Às 4.45 h da manhã estávamos a sair de Cobán. A noite estava cerrada e sabíamos que era perigoso. Dois estrangeiros a viajarem em transporte público durante a noite não é de todo recomendável. Ainda para mais na região das montanhas, uma área onde há menos de 10 anos, num cenário de guerra civil, os raptos, sequestros e assassinatos eram bastante frequentes. Entre Cobán e Uspantan o troço da estrada é bastante sinuoso, serpenteando montanhas e floresta, ultrapassando deslizamentos, desabamentos e avalanches de detritos gigantescas. Uma destas avalanches de detritos destruiu 5 km de estrada, em 2008, e desde essa altura para percorrer esse troço é necessário os veículos atravessarem os materiais mobilizados ao longo da vertente como se de uma prova de obstáculos se tratasse. Os locais tratam da manutenção desta área e cobram “propina” aos veículos que por aqui passam. O sol estava a nascer quando aqui passamos mas vimos perfeitamente o risco que corríamos. A montanha desabou completamente. Mas, para que estivéssemos cientes dos riscos, frequentemente passamos por pequenos deslizamentos.
Imagens retiradas da Web
A viagem que deveria demorar cerca de 3 – 4 horas fez-se em menos de três. Ficamos super satisfeitos. Estava a correr super bem. Tão bem que mal chegamos a Uspantan arranjamos logo outro micro que nos levaria até Santa Cruz del Quiché. Só tivemos que esperar 20 minutos; vinte minutos precisos que me permitiram tirar fotografias a um grupo de vendedores de lenha que se juntavam na pequena praça local. As pessoas eram simpáticas, riam, sorriam, brincavam e pediam fotografias. Estavam contentes por estarmos ali. Há muito que os turistas deixaram de vir, queixavam-se. Desaconselham-nos, dizem com ar triste.

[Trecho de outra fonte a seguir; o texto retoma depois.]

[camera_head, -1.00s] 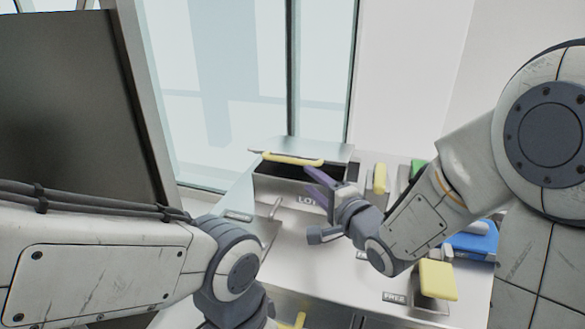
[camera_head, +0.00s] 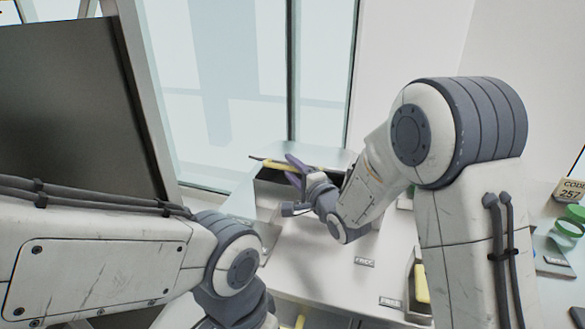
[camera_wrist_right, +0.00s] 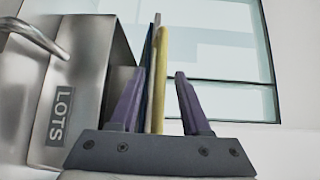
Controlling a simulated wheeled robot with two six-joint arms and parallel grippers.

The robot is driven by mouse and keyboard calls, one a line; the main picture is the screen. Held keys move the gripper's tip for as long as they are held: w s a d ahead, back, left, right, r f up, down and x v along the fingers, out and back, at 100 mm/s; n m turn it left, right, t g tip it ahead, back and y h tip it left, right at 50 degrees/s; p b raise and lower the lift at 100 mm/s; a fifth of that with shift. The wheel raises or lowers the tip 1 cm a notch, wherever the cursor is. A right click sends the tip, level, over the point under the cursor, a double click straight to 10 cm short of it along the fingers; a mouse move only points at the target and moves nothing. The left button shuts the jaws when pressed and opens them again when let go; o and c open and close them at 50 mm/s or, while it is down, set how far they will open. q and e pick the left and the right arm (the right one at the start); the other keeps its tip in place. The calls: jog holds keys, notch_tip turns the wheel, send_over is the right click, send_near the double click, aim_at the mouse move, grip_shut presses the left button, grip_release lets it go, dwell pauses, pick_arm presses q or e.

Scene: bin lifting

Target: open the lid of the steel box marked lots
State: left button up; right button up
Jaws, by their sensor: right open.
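The steel box (camera_head: 266,196) marked lots stands at the back of the counter, partly hidden by my right arm in the head view. Its lid (camera_head: 330,155) is partly raised, with a dark gap beneath, and has a yellow handle (camera_head: 277,166) along its front edge. The LOTS label (camera_wrist_right: 61,115) shows in the right wrist view. My right gripper (camera_head: 295,164) has its purple fingers open at the lid's front edge. In the wrist view the yellow handle (camera_wrist_right: 159,80) stands between the fingers; contact cannot be told. My left gripper is out of view; only its arm shows.
A dark panel (camera_head: 70,110) stands at the left and a glass window lies behind the box. A yellow handle (camera_head: 421,283) and green rings (camera_head: 568,228) are at the right.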

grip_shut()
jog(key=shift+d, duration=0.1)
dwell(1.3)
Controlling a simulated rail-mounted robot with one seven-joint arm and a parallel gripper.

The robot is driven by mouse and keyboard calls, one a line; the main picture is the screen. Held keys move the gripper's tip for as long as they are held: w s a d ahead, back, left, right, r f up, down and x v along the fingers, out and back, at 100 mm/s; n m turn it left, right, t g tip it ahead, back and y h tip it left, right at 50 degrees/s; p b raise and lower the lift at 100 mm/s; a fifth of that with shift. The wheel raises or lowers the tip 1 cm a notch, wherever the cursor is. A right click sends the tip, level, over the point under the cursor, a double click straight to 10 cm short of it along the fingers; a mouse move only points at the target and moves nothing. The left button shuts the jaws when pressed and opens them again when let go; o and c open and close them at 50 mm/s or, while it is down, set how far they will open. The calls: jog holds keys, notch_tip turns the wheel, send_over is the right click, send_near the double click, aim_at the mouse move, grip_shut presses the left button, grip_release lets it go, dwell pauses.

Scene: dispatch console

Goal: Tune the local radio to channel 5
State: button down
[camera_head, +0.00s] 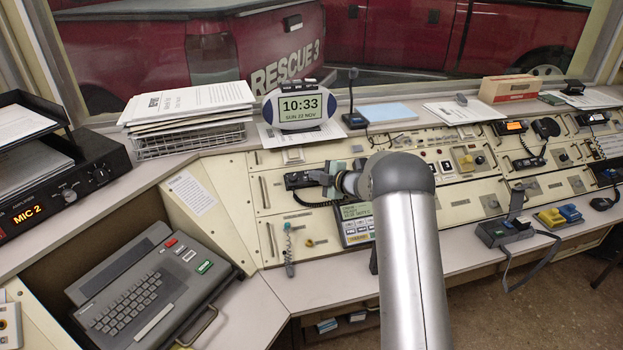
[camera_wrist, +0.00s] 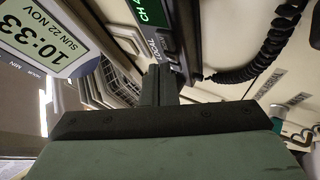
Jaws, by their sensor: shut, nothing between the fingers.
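The local radio (camera_head: 298,181) is a dark unit set in the cream console, left of my arm. In the wrist view its green display (camera_wrist: 150,12) is cut off by the top edge and seems to read "CH 4". My gripper (camera_wrist: 157,72) is shut and empty, with its fingertips at or very close to the radio's dark front, just below the display. I cannot tell whether they touch. The radio's knob or buttons are not clearly visible behind the fingers. In the head view my gripper (camera_head: 334,183) is small, beside the radio's right end and partly hidden by my arm.
A coiled cord (camera_wrist: 272,50) hangs close to the radio. The clock (camera_head: 299,107) reading 10:33 stands on the ledge above. A keypad screen panel (camera_head: 356,224) lies below my gripper. Other radios, one with an orange display (camera_head: 510,127), sit farther right.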

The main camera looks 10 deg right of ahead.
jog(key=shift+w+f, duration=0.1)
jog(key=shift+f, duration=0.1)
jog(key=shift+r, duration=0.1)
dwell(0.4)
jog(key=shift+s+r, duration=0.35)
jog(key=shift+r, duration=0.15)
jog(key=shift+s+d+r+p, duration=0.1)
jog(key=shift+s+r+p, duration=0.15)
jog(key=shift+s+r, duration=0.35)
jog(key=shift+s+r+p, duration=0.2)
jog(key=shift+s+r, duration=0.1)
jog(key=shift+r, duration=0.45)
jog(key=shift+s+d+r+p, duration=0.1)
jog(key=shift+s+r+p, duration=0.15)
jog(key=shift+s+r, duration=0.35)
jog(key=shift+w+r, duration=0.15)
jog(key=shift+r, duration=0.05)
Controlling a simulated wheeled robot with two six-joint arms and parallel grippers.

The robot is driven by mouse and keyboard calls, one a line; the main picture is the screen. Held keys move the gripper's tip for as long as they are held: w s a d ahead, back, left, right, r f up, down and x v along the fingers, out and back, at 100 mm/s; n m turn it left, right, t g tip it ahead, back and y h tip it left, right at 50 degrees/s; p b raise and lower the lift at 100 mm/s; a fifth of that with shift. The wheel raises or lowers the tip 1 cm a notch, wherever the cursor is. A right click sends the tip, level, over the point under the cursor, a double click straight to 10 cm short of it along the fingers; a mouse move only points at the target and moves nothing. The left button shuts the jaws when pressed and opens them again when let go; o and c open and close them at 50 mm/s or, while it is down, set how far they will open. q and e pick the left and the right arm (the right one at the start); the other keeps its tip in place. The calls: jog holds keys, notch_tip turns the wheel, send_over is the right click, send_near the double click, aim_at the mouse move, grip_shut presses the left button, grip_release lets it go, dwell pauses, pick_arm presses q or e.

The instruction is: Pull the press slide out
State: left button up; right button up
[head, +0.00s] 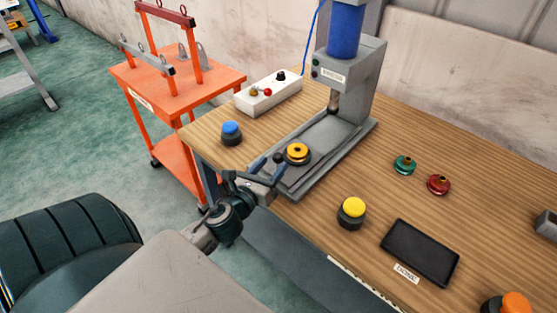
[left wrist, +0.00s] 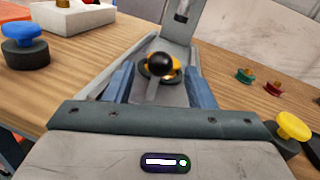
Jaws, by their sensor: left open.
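The grey press (head: 350,75) stands on the wooden bench, with a blue cylinder on top. Its slide (head: 276,176) lies in the grey base under the ram and carries a yellow and black round part (head: 298,153). A black ball knob (left wrist: 160,64) on a grey stem shows at the slide's near end. My left gripper (head: 268,166) is at this end, open, with its blue fingers (left wrist: 160,88) on either side of the stem in the left wrist view. I cannot tell whether they touch it. My right gripper is not in view.
A white control box (head: 268,95) and a blue-topped button (head: 231,133) stand left of the press. A yellow-topped button (head: 351,212), a black tray (head: 420,252), and green (head: 405,165) and red (head: 439,184) parts lie right. An orange cart (head: 170,90) stands beyond the bench's left edge.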

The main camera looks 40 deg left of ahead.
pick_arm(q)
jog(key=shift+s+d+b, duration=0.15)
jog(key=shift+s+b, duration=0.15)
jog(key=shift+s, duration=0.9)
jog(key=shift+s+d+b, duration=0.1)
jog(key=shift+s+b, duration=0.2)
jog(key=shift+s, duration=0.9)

Depois de trocar as mochilas de tejadilho da micro, saímos para mais uma viagem de cerca de três horas. Pelo caminho paramos nas aldeias, cruzamos rios e vales encantadores, subimos e descemos montanhas que lembram os Alpes e conhecemos a Guatemala. Dividimos o micro com crianças que urinaram e fizeram necessidades lá dentro, mulheres que discutiam, crianças que choravam, jovens que se pintavam, homens de catana que se deslocavam para os campos trabalhar. As mangas, os ananáses, as melancias entravam pelo micro sempre que este parava. Não consigo resistir, a fruta aqui é suculenta e deliciosa.

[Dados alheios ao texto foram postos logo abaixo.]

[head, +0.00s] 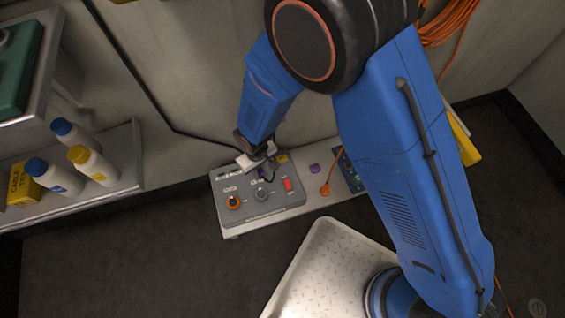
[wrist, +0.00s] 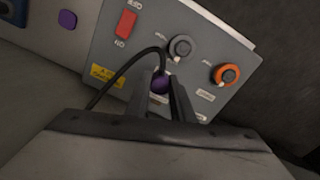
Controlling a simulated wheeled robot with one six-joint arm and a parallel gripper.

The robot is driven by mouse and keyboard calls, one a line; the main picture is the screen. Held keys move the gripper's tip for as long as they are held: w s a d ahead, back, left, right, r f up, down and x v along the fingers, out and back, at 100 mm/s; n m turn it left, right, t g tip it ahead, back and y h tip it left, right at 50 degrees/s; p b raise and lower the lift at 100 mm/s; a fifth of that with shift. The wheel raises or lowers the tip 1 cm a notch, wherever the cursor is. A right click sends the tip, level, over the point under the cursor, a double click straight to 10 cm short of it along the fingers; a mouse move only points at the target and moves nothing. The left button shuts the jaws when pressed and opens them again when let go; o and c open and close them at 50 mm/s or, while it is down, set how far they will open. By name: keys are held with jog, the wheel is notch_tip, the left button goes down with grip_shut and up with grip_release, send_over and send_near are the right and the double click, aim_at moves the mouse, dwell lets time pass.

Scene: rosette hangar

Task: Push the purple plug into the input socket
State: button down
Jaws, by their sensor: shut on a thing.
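The purple plug (wrist: 161,84) is between the two fingers of my gripper (wrist: 167,88) in the wrist view, with a black cable looping from it to the left. My gripper is shut on the plug, just over the face of the grey panel box (wrist: 220,50). In the head view my gripper (head: 259,161) is over the back part of the same box (head: 275,210), and a bit of the purple plug (head: 261,174) shows under it. The input socket cannot be made out; the fingers and plug cover that part of the panel. I cannot tell whether the plug touches the panel.
The panel has a red switch (wrist: 126,24), a grey knob (wrist: 180,48), an orange-ringed knob (wrist: 226,74) and a yellow label (wrist: 106,75). A separate purple piece (head: 314,168) lies to the right of the box. A shelf with bottles (head: 92,164) stands at left.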

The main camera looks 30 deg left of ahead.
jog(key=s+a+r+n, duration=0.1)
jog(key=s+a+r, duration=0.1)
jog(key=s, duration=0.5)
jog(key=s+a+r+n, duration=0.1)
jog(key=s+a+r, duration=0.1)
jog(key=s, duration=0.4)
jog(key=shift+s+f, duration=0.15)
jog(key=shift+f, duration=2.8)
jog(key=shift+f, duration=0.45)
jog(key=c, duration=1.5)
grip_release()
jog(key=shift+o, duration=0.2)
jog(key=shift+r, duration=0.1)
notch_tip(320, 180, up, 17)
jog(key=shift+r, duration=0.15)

Chegávamos a Santa Cruz del Quiché no tempo previsto. Eram quase meio-dia e estávamos a 20 km de Chichicastenango. Não queríamos acreditar. Que bom!!!
– Se calhar até podíamos ir visitar umas ruínas maias que estão aqui a 4 km? – disse eu.
– Parece-me demasiado arriscado, disse o Rui. Não vale a pena. Levantamo-nos demasiado cedo. É melhor fazermos já o resto da viagem e descansar em Chichi. Não temos alojamento marcado e como amanhã é dia de mercado deve haver muitos turistas.
Como não fazíamos a mínima ideia de onde se apanhava o micro para Chichicastenango decidimos pedir ajuda a uma senhora que vinha connosco desde Uspantan. Ela, com os seus dois filhos, adoptaram-nos por breves minutos. Como também iam para lá, disse para a seguirmos. Pelo caminho tentava tirar fotografias às pessoas na aldeia e à praça da igreja. Os miúdos avisavam a mãe para esperar por mim e assim chegamos ao terminal. Não há chicken buses para fazer este trajecto, há semelhança dos outros que tínhamos feito hoje, só há micros, mas desta vez já estava cheio. No entanto, como em todos os outros, desta vez nós éramos o “cabe sempre mais um ou dois”. Lá se apertaram todos e nós entramos.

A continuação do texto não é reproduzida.